▶ Aim
Only the lines from the one containing "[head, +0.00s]" through the final line of the material below should be output, exactly as they stand.
........
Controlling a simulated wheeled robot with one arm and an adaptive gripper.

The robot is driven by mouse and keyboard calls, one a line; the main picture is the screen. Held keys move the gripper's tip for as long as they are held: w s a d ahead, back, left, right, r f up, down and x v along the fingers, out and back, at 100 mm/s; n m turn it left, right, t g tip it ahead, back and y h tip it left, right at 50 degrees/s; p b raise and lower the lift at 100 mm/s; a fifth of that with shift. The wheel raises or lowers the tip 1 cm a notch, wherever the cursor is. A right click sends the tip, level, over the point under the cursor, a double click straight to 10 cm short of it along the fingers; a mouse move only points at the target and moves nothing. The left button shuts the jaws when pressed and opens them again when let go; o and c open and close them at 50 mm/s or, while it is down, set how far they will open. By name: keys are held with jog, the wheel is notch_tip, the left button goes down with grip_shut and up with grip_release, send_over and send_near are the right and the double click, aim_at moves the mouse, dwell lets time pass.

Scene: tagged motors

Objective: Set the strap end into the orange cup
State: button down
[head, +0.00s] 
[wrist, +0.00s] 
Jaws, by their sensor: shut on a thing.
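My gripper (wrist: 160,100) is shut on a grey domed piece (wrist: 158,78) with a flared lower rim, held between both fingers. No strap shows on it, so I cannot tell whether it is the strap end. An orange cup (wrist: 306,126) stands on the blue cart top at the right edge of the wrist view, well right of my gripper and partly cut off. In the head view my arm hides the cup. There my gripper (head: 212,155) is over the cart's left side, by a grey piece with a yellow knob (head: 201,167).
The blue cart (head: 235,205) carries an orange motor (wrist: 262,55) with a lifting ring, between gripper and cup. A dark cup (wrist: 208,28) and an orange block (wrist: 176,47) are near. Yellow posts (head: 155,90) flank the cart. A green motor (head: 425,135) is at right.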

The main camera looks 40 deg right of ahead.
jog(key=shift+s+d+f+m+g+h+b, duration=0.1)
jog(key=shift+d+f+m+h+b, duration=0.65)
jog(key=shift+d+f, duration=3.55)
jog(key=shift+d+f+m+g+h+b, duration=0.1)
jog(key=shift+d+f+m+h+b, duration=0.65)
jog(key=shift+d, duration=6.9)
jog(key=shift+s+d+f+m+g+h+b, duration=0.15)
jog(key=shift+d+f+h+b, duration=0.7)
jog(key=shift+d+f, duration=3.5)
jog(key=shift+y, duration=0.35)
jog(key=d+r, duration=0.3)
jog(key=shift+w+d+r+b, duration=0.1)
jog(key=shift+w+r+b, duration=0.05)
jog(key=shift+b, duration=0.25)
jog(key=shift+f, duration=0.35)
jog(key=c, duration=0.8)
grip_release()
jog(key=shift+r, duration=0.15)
........
▶ Final result
[head, +0.00s] 
[wrist, +0.00s] 
Jaws, by their sensor: shut on a thing.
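My gripper (wrist: 160,100) is shut on a grey domed piece (wrist: 158,78) with a flared lower rim, held between both fingers. No strap shows on it, so I cannot tell whether it is the strap end. An orange cup (wrist: 306,126) stands on the blue cart top at the right edge of the wrist view, well right of my gripper and partly cut off. In the head view my arm hides the cup. There my gripper (head: 212,155) is over the cart's left side, by a grey piece with a yellow knob (head: 201,167).
The blue cart (head: 235,205) carries an orange motor (wrist: 262,55) with a lifting ring, between gripper and cup. A dark cup (wrist: 208,28) and an orange block (wrist: 176,47) are near. Yellow posts (head: 155,90) flank the cart. A green motor (head: 425,135) is at right.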

The main camera looks 40 deg right of ahead.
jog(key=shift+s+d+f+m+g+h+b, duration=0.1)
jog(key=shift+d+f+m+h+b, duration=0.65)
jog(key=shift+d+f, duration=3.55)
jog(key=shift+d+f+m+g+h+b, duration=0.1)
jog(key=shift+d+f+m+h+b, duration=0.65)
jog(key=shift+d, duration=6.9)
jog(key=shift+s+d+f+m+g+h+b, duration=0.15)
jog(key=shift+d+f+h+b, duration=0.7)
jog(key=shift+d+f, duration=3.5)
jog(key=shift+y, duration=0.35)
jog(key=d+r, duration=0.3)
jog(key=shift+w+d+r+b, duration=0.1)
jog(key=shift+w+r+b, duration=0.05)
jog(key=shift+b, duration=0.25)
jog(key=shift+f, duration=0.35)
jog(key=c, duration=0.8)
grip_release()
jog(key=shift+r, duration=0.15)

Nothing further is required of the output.